Ponad 35 punktów przewagi osiągnął Kamil Stoch po ostatnim konkursie Turnieju Czterech Skoczni. Piotr Żyła i Maciej Kot nadrobili aż trzy pozycje po konkursie w Bischofshofen i zajęli odpowiednio 2. i 4. miejsce w klasyfikacji końcowej. Wielkie sukcesy trójki Polaków przysłoniły występy innych biało-czerwonych, którzy również poradzili sobie dobrze.
Takiego szaleństwa w wykonaniu Polaków jeszcze nigdy w historii nie było.
O oto końcowa klasyfikacja Turnieju Czterech Skoczni 2017:
1. Kamil Stoch (POL) 997.8 pkt
2. Piotr Żyła (POL) 962.5
3. Daniel Andre Tande (NOR) 941.8
4. Maciej Kot (POL) 934.3
Turniej przebiegał w dość dramatyczny sposób. Obserwujący przechodzili przeróżne krańcowe uczucia.
Statystyki mówiły, że w ostatnich latach zwycięzcą turnieju zostaje ten zawodnik, który prowadzi po trzech konkursach. Kamilowi Stochowi udało się przełamać ten impas i wygrać. Tym samym stał się drugim Polakiem, który dokonał tej sztuki. Wcześniej, jak wiemy, w 2001 roku najlepszy w niemiecko-austriackiej imprezie był Adam Małysz.
To nie jedyne osiągnięcie Stocha. Reprezentant Polski dołączył do wąskiego grona skoczków, którzy zdobyli tytuł mistrza olimpijskiego, mistrza świata, wygrali Puchar Świata oraz Turniej Czterech Skoczni. Do tej pory w tym gronie byli Matti Nykaenen, Toni Nieminen, Jens Weissflog i Thomas Morgenstern.
Za sukcesami polskich reprezentacyjnych skoczków stoi cały sztab szkoleniowy.
Szefem jest Austriak Stefan Horngacher.
Niecałe dziesięć miesięcy po objęciu funkcji pierwszego szkoleniowca reprezentacji biało-czerwonych, świętował jeden z największych sukcesów w historii polskich skoków narciarskich.
Władze PZN są przekonane, że trener Horngacher jest gwarancją dobrych wyników. Nie dość tego – są przekonane, że kadra powalczy o triumfy również na Igrzyskach Olimpijskich w 2018 roku.
Sukces może rodzić obawy, że ktoś inny przebije stawki trenerskie. W końcu szmal się liczy.

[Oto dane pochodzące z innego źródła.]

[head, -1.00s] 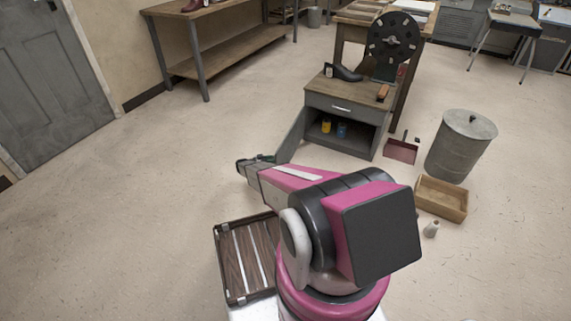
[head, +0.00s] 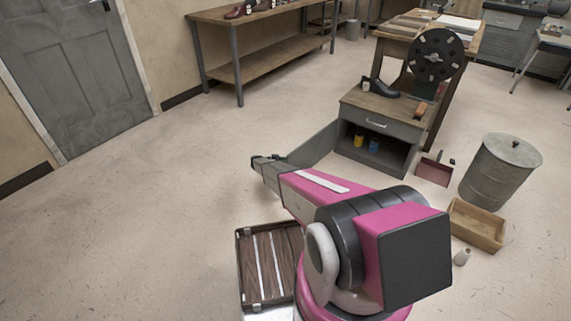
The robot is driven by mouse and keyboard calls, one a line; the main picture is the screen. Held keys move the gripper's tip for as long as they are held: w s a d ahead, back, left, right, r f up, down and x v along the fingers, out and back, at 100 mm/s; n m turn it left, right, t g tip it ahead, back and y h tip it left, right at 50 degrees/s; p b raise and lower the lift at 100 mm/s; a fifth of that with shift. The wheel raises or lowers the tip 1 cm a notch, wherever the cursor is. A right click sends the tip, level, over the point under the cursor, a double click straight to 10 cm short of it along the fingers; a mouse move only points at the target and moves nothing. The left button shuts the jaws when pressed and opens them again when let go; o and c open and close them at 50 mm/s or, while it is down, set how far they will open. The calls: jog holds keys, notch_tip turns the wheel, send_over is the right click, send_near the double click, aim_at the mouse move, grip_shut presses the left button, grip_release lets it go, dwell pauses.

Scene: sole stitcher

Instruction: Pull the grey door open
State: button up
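A small grey cabinet (head: 376,125) with a wooden top and one drawer stands right of centre. Its grey door (head: 318,147) stands swung out to the left, and the open compartment shows a yellow and a blue container. A large grey panelled door (head: 80,75) in the wall at the upper left looks shut. My gripper (head: 262,161) is at the end of my pink arm, close to the outer end of the cabinet door. I cannot tell whether it touches that door. Its fingers are small and partly hidden, so their opening is unclear.
A metal bin (head: 499,172), a wooden box (head: 476,226), a white bottle (head: 462,257) and a red dustpan (head: 434,170) stand on the floor at right. A workbench (head: 262,68) stands along the back wall. The floor between my arm and the wall door is clear.

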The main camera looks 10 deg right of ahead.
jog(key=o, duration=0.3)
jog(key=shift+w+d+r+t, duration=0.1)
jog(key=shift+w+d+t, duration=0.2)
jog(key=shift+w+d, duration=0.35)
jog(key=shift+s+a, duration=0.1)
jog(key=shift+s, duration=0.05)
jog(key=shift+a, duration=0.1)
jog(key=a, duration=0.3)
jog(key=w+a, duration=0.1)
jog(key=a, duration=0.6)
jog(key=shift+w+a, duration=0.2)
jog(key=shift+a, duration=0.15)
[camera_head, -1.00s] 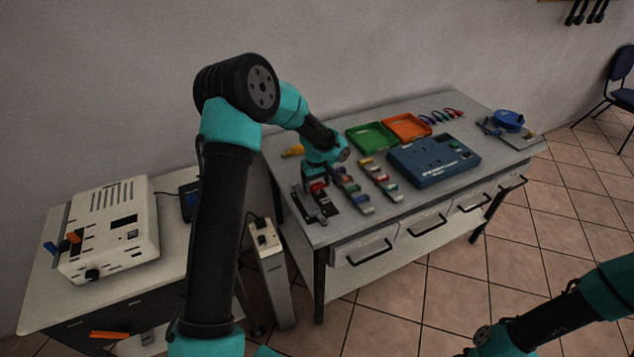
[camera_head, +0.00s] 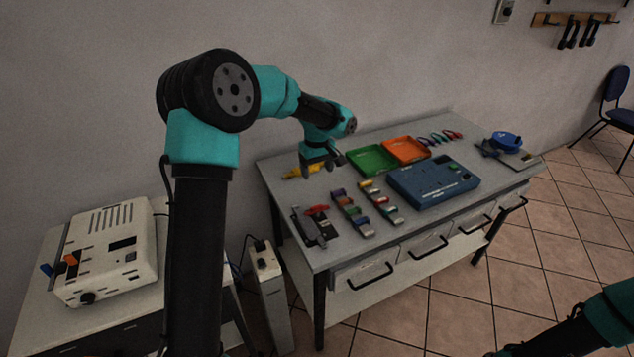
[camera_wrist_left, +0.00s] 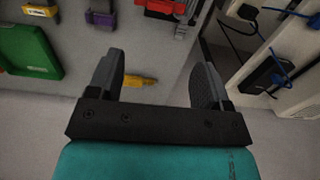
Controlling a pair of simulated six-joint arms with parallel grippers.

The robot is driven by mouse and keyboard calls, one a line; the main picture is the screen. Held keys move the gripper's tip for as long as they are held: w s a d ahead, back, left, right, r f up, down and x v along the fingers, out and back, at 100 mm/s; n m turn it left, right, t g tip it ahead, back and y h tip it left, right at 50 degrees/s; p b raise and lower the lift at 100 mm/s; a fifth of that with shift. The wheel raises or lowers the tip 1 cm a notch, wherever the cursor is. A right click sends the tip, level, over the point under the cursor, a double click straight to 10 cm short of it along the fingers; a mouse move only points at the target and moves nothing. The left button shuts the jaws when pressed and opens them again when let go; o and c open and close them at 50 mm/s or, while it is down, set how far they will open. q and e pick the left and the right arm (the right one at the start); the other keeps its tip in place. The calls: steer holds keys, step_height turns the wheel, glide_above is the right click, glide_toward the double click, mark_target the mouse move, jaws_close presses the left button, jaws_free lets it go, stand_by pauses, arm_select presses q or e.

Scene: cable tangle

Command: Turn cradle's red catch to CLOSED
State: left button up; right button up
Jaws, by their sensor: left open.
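The dark cradle (camera_head: 309,230) lies at the near left corner of the grey workbench. Its red catch (camera_head: 316,210) sits at the far end, lying crosswise to the cradle's length; I cannot read any marking on it. In the left wrist view a small red part, seemingly the catch (camera_wrist_left: 187,3), is cut by the top edge. My left gripper (camera_head: 319,168) is open and empty, above the bench beyond the catch and apart from it. Both its fingers (camera_wrist_left: 157,76) show spread in the left wrist view. Of my right arm only links show at the lower right; its gripper is out of view.
Two strips of coloured connectors (camera_head: 352,214) lie right of the cradle. A yellow tool (camera_head: 300,171) lies behind it. Green (camera_head: 372,159) and orange (camera_head: 406,150) trays and a blue box (camera_head: 433,182) stand farther right. A cream instrument (camera_head: 107,254) stands on the left table.

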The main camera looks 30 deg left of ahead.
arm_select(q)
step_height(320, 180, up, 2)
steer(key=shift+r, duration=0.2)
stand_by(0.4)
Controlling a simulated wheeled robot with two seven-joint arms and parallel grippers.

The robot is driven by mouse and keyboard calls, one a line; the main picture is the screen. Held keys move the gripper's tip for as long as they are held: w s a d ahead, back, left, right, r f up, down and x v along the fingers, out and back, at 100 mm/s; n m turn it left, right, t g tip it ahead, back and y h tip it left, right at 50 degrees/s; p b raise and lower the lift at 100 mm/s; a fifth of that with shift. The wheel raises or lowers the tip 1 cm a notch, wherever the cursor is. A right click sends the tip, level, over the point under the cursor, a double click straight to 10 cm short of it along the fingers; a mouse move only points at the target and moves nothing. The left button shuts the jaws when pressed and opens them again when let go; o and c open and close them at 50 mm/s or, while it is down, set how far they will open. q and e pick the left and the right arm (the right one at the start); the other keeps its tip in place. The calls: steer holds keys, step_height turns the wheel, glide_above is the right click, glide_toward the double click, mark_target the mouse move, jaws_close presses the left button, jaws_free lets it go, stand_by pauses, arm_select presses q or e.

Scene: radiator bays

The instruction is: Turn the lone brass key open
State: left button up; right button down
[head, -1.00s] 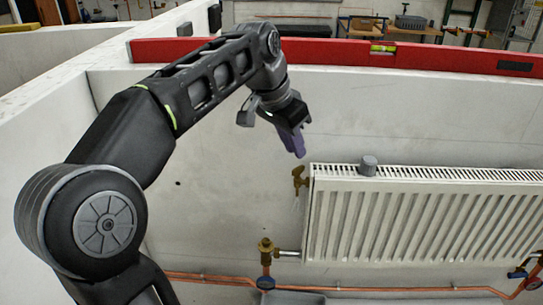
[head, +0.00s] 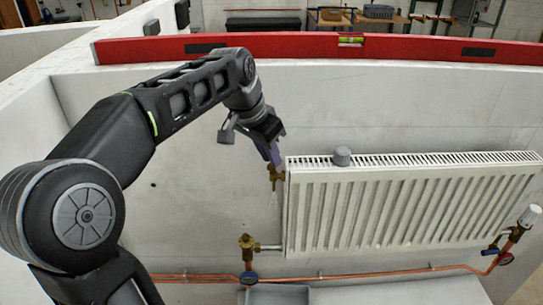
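The brass key (head: 276,176) sits at the upper left end of the white radiator (head: 335,215), just below its top edge. My left gripper (head: 274,161) points down at it from above, and its purple fingertips are at the key's top. I cannot tell whether they touch the key or stand around it. The fingers are seen almost edge-on, so the gap between them is hidden. A faint pale streak shows below the key. My right gripper is out of view.
A brass valve (head: 247,243) joins the radiator's lower left to copper pipe (head: 390,274). A white-capped valve (head: 529,217) is at the right. A grey cylinder (head: 342,156) stands on the radiator top. A red spirit level (head: 400,50) lies on the wall top. A grey tray (head: 275,296) is below.

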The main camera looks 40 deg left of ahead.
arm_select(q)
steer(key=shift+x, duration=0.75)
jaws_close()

Takie obawy rozwiał prezes PZN Apoloniusz Tajner. Powiedział: „Nie wydaje mi się, żeby któraś z reprezentacji próbowała podkraść nam Stefana. Takimi sukcesami na pewno otworzył sobie drogi na przyszłość, ale nasz kontrakt obowiązuje do igrzysk olimpijskich w Korei:”.
Oprócz zwycięstwa Kamila Stocha w 65-tym Turnieju Czterech Skoczni, Horngacher przyczynił się również do wysokich lokat innych Polaków w klasyfikacji generalnej Pucharu Świata. Przypomnijmy: piąty jest Maciej Kot a dziesiąty – Piotr Żyła.

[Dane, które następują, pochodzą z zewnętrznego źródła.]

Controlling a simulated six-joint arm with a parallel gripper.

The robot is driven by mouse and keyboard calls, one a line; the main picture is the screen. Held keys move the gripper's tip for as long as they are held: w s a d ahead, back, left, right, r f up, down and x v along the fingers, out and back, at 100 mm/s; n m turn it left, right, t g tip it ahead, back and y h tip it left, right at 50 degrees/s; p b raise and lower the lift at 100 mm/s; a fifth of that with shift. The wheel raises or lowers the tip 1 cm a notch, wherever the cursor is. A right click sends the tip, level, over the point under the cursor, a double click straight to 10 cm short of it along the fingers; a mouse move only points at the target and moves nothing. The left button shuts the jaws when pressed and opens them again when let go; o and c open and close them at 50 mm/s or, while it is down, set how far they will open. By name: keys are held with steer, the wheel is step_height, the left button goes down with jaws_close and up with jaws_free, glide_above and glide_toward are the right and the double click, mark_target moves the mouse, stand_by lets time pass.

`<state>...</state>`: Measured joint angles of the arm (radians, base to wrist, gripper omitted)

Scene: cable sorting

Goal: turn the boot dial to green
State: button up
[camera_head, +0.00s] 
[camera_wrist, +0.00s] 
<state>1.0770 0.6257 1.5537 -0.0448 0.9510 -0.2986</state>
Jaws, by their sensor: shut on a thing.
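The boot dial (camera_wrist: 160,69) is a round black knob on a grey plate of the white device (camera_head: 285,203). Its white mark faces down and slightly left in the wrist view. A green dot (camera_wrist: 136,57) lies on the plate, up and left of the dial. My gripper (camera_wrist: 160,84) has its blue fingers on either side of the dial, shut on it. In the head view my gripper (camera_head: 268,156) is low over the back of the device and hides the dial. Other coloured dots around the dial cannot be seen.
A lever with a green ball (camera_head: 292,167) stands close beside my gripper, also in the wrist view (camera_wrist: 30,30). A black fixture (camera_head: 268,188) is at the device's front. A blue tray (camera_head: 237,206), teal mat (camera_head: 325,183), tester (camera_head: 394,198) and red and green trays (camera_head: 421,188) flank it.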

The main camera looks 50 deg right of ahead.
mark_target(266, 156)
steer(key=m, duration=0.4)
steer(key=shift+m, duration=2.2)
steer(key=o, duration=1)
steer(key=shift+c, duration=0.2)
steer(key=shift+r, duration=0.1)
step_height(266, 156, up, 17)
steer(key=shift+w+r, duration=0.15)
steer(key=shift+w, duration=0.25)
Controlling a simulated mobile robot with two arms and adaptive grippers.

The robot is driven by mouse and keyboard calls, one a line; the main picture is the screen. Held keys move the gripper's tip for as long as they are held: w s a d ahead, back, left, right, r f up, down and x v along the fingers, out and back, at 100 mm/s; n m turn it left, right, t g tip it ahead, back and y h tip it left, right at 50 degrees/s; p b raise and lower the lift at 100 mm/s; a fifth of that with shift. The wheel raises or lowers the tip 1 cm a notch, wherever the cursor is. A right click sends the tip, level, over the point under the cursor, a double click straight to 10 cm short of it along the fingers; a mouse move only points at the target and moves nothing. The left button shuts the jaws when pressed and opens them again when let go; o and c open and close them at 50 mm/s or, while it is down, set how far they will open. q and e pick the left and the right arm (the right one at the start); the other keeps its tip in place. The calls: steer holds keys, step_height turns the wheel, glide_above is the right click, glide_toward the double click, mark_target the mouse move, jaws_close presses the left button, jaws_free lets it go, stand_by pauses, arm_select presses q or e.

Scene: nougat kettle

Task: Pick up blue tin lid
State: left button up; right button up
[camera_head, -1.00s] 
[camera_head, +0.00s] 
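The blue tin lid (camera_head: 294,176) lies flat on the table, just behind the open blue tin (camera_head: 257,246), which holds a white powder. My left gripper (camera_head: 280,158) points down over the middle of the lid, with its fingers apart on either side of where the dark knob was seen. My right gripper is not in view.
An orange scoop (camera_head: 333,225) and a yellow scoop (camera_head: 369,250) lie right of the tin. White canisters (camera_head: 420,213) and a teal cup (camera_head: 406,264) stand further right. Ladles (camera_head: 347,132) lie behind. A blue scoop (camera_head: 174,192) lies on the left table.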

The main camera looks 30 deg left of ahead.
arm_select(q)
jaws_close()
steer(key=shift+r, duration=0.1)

Trener Horngacher jednak przestrzega: „Mamy przed sobą bardzo dużo intensywnej pracy. Czas na wielką radość przyjdzie po sezonie”. Nic w tym dziwnego, bo takie podejście do wykonywanych obowiązków sprawdza się od kilku miesięcy. Już podczas Letniej Grand Prix równych sobie nie miał Kot, który zdeklasował światową czołówkę. Jak się później okazało, był to dopiero przedsmak tego, co czekało nas w zimowych okresie, a przecież przed zawodnikami jeszcze mistrzostwa świata w fińskim Lahti.
Należy jednak wspomnieć tutaj pracę trenera Łukasza Kruczka. To przecież nie kto inny, ale właśnie on przygotował Stocha do wygrywania Pucharu Świata i zdobywania złotych medali olimpijskich. To również Kruczek wyselekcjonował obecna kadrę, która z miesiąca na miesiąc dojrzewa.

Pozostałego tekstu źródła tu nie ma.